◆ Data excerpt:
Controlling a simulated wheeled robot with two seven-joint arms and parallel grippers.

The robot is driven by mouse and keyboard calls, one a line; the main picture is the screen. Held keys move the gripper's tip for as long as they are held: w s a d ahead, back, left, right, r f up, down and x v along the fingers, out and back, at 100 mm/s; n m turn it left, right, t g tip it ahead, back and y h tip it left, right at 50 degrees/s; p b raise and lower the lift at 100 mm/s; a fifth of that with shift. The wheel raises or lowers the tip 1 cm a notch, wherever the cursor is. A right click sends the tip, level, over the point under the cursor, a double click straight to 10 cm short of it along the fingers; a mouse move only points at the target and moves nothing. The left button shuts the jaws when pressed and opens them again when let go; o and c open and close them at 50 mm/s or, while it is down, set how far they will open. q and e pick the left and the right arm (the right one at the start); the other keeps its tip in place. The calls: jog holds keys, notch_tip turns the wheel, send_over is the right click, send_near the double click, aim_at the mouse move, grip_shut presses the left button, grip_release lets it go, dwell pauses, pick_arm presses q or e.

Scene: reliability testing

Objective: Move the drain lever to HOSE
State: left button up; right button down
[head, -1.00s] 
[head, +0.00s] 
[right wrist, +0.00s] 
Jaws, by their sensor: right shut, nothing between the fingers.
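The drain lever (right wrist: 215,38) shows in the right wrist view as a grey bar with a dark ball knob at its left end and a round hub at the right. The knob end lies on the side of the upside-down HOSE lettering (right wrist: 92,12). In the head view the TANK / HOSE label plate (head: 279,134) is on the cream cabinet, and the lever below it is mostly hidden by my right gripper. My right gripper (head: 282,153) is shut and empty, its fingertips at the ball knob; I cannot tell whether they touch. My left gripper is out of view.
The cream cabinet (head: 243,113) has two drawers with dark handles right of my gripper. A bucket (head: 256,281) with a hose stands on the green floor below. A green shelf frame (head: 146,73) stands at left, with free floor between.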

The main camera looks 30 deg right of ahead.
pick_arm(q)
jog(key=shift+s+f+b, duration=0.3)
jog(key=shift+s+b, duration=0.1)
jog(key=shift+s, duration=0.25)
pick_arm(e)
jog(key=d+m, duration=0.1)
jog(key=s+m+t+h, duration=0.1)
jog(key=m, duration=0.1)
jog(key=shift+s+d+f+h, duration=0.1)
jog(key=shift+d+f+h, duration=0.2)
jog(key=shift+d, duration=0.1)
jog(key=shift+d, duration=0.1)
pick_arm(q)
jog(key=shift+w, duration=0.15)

◆ Task description:
Print, unaltered, every line from the beginning of the material down to the line with "[right wrist, +0.00s]".

◆ Answer to the problem:
Controlling a simulated wheeled robot with two seven-joint arms and parallel grippers.

The robot is driven by mouse and keyboard calls, one a line; the main picture is the screen. Held keys move the gripper's tip for as long as they are held: w s a d ahead, back, left, right, r f up, down and x v along the fingers, out and back, at 100 mm/s; n m turn it left, right, t g tip it ahead, back and y h tip it left, right at 50 degrees/s; p b raise and lower the lift at 100 mm/s; a fifth of that with shift. The wheel raises or lowers the tip 1 cm a notch, wherever the cursor is. A right click sends the tip, level, over the point under the cursor, a double click straight to 10 cm short of it along the fingers; a mouse move only points at the target and moves nothing. The left button shuts the jaws when pressed and opens them again when let go; o and c open and close them at 50 mm/s or, while it is down, set how far they will open. q and e pick the left and the right arm (the right one at the start); the other keeps its tip in place. The calls: jog holds keys, notch_tip turns the wheel, send_over is the right click, send_near the double click, aim_at the mouse move, grip_shut presses the left button, grip_release lets it go, dwell pauses, pick_arm presses q or e.

Scene: reliability testing

Objective: Move the drain lever to HOSE
State: left button up; right button down
[head, -1.00s] 
[head, +0.00s] 
[right wrist, +0.00s] 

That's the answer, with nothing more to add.